▸ **Data for this task**

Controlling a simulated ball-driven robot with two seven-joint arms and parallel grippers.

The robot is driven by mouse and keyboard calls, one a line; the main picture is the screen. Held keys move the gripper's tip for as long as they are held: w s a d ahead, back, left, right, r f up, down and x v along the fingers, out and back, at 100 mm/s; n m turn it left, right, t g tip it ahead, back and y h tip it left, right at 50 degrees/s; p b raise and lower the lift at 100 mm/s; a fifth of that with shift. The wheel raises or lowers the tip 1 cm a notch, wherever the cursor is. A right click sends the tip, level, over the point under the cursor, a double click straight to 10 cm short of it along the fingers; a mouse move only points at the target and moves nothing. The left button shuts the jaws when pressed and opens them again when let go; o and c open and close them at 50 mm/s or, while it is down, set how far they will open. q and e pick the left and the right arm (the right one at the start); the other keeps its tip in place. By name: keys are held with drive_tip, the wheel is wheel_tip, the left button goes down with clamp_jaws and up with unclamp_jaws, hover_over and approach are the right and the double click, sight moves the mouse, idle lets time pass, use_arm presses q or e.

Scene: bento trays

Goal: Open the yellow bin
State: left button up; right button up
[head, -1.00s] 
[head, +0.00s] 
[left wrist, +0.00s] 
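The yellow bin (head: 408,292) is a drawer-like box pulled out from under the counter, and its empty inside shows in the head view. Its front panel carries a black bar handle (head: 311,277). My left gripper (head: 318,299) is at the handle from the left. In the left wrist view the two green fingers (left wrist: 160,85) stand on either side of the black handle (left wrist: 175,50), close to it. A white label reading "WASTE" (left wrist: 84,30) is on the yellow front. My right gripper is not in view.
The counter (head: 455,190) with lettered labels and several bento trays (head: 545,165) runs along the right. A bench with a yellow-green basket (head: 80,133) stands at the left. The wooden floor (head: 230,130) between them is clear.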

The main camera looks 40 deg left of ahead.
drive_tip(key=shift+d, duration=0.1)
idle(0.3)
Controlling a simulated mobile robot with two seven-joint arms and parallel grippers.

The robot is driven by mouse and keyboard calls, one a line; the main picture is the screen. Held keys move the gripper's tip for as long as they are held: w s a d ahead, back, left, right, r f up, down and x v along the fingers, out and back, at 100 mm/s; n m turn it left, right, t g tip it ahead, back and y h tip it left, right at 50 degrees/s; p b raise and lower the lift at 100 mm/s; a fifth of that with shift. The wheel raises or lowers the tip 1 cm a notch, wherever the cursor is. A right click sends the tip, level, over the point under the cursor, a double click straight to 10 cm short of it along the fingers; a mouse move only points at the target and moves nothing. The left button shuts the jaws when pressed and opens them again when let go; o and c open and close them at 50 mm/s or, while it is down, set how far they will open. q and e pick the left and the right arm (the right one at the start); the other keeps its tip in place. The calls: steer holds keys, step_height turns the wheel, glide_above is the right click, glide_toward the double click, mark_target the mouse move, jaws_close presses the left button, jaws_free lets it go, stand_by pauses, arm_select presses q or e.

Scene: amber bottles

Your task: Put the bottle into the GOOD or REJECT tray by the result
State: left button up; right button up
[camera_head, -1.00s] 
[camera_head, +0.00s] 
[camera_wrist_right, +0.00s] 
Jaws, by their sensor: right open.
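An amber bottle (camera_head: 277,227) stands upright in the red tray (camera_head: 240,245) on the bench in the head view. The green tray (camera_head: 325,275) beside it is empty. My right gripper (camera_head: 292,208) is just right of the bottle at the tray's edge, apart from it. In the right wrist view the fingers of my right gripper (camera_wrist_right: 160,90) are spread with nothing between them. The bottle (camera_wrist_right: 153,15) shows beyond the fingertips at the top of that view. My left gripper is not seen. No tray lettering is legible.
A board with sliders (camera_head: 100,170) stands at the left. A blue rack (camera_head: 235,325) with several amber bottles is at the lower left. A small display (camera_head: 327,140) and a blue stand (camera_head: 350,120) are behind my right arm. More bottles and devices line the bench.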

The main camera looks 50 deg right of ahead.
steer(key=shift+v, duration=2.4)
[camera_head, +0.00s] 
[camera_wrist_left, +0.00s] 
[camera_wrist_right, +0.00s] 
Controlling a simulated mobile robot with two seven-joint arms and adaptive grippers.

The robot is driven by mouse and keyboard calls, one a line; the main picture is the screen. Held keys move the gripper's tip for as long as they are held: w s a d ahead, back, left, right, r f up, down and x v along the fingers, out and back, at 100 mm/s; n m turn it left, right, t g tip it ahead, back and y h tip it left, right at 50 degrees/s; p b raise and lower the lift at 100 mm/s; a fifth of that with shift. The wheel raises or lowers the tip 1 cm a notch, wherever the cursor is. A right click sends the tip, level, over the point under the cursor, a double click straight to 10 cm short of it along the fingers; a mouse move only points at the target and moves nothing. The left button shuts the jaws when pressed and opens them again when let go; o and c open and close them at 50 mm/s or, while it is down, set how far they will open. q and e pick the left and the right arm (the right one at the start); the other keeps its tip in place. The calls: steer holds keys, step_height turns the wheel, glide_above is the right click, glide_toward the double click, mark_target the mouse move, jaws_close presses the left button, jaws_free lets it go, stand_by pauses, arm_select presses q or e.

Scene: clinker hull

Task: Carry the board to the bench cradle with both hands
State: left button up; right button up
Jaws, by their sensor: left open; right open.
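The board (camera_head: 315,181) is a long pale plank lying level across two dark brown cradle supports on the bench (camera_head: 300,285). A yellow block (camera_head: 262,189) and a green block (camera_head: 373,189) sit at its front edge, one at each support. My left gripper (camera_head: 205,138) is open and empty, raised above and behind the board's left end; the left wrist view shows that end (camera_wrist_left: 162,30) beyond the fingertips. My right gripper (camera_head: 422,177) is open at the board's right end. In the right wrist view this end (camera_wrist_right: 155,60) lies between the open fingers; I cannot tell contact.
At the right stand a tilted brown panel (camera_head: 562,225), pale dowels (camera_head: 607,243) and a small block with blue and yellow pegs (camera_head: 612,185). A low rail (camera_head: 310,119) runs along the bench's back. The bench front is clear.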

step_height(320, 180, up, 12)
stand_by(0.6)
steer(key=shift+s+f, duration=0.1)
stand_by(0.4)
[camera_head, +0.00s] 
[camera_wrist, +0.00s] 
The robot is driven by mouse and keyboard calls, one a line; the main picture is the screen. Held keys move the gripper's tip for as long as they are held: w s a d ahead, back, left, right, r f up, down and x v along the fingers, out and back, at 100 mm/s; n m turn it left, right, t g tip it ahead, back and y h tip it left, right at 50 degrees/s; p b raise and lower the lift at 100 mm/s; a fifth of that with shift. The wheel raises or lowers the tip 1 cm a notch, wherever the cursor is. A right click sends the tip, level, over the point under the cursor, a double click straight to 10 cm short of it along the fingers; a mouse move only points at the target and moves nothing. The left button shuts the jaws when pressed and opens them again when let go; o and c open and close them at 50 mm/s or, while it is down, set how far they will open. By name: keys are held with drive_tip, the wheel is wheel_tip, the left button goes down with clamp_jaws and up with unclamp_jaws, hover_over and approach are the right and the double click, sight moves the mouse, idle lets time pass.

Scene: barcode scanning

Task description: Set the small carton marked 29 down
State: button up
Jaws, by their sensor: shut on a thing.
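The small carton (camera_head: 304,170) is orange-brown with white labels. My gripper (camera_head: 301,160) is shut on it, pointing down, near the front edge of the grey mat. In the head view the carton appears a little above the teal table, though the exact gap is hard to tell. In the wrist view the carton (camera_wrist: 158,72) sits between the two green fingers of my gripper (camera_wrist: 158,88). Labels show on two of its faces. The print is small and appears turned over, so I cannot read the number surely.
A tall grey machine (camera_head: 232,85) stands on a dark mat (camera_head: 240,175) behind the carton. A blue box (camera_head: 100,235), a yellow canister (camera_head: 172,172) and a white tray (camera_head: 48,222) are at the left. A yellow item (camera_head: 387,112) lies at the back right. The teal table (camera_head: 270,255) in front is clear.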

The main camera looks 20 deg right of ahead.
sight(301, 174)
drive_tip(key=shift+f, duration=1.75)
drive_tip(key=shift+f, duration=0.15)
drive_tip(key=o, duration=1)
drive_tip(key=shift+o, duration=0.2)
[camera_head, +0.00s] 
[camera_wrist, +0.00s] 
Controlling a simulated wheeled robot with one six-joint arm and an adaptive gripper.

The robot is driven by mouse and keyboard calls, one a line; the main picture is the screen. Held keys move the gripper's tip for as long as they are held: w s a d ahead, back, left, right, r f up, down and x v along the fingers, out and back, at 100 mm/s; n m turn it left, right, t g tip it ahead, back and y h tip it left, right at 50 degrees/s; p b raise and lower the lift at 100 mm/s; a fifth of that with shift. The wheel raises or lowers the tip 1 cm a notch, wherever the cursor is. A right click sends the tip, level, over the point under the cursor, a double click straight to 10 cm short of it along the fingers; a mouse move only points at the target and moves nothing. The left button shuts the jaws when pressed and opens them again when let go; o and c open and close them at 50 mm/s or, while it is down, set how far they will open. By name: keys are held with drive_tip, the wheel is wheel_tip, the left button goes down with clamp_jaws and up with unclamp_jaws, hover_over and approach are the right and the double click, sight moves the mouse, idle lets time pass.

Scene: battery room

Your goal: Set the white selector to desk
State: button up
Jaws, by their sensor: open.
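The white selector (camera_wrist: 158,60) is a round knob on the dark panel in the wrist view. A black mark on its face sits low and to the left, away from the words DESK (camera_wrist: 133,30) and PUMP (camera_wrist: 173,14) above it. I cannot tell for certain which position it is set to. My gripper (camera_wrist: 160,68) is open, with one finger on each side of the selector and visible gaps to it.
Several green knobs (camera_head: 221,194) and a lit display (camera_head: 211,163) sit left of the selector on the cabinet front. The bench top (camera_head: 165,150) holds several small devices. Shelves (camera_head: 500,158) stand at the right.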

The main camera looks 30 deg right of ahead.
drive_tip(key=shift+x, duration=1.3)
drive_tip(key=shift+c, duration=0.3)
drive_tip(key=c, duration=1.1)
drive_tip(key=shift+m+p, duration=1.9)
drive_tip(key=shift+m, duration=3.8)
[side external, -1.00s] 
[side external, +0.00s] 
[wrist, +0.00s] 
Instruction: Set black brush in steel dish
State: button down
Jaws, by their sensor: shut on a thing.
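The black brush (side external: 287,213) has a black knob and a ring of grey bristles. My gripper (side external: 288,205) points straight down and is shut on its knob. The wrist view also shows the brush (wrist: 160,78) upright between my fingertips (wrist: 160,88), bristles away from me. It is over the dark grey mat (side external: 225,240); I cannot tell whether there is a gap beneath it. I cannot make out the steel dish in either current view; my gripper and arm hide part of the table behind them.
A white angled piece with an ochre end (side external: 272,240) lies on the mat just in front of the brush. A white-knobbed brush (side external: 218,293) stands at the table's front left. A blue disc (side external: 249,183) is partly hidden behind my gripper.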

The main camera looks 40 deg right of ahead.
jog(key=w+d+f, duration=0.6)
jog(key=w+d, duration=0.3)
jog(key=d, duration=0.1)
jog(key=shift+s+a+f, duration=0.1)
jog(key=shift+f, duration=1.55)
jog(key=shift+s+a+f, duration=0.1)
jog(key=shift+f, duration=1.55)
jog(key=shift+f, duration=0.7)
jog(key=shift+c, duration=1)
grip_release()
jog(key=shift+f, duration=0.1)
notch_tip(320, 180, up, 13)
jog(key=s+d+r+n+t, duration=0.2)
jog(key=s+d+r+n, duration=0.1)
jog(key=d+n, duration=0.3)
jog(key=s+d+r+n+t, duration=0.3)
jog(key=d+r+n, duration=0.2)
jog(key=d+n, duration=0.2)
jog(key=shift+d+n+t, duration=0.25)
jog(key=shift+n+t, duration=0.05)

▸ **Goal of the exercise**
Select every line in the material above where the string "grippers" occurs, and copy it.

▸ **Written reply**
Controlling a simulated ball-driven robot with two seven-joint arms and parallel grippers.
Controlling a simulated mobile robot with two seven-joint arms and parallel grippers.
Controlling a simulated mobile robot with two seven-joint arms and adaptive grippers.

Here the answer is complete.